Sous le thème " logistique ", Sogea et sa filiale Sicra ont cherché à initialiser et à développer une nouvelle compétence de l’entreprise générale au service des corps d’état. L’idée était de mettre en adéquation le management par objectifs défini en amont, au stade de la conception, avec le management par ressources qui prédomine en phase opérationnelle. A cet effet, nous avons développé des outils permettant de gérer les différents flux et les différentes conditions d’intervention des entreprises sur le site. La conception de ces outils a nécessité au préalable d’identifier les flux d’information et les flux physiques (les personnes et les approvisionnements); de déterminer les stocks sur le chantier; de prévoir les moyens de manutention et de levage; de mettre en place un cahier de procédures commun entre l’entreprise générale et les corps d’état. Afin d’assurer une préparation efficace, cinq corps d’état initiaux ont été associés dès l’amont de la démarche.

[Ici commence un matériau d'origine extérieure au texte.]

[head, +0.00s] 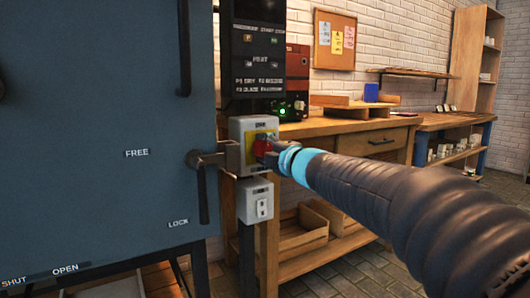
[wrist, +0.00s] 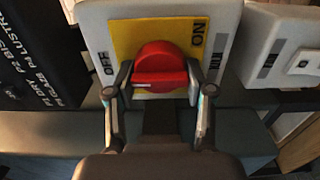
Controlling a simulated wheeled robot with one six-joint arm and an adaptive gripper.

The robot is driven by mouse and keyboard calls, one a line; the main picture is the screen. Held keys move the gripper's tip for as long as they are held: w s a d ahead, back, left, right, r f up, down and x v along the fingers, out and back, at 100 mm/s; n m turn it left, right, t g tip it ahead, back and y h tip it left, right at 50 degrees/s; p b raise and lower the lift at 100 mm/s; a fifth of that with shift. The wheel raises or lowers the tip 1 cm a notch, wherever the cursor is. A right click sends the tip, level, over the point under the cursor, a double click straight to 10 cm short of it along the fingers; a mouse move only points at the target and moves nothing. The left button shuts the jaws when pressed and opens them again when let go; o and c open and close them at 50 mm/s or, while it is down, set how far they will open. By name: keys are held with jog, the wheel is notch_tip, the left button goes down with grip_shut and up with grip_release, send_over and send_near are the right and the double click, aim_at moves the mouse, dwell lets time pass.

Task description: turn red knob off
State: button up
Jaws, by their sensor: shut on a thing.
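The red knob (wrist: 162,62) sits on a yellow plate (wrist: 125,36) on a light grey switch box (wrist: 92,22). In the head view the red knob (head: 261,145) is partly hidden by my gripper (head: 270,150). In the wrist view my gripper (wrist: 158,78) is shut on the knob, one finger at each end of its raised bar. The bar lies across the picture, with a white mark at its left end, on the side of the OFF label (wrist: 105,62). The ON label (wrist: 197,33) is at the plate's upper right.
A blue-grey door (head: 110,130) with a handle (head: 202,195) stands close on the left. A small switch box (head: 255,201) is just below the knob's box. A black control panel (head: 258,50) is above. A wooden workbench (head: 345,128) stands behind.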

Les outils développés visaient à assurer une prise en compte de l’ensemble des flux et une régulation des moyens d’utilisation des ressources de chantier sur les aires d’accès, les levages, les aires de stockage, les approvisionnements sur les différents plateaux. L’objectif était de mettre en place une structure dénommée " logistique-service ", composée à la fois d’hommes et de matériels, pour gérer les ressources communes au chantier. Nous avons défini cette structure " au plus serré " afin de ne pas peser sur les comptes d’exploitation; elle est de ce fait aisément reproductible sur un autre chantier. Son périmètre était lui-même variable, en fonction des différentes phases d’évolution du chantier. De même, les ressources et les moyens ont évolué en cours d’opération.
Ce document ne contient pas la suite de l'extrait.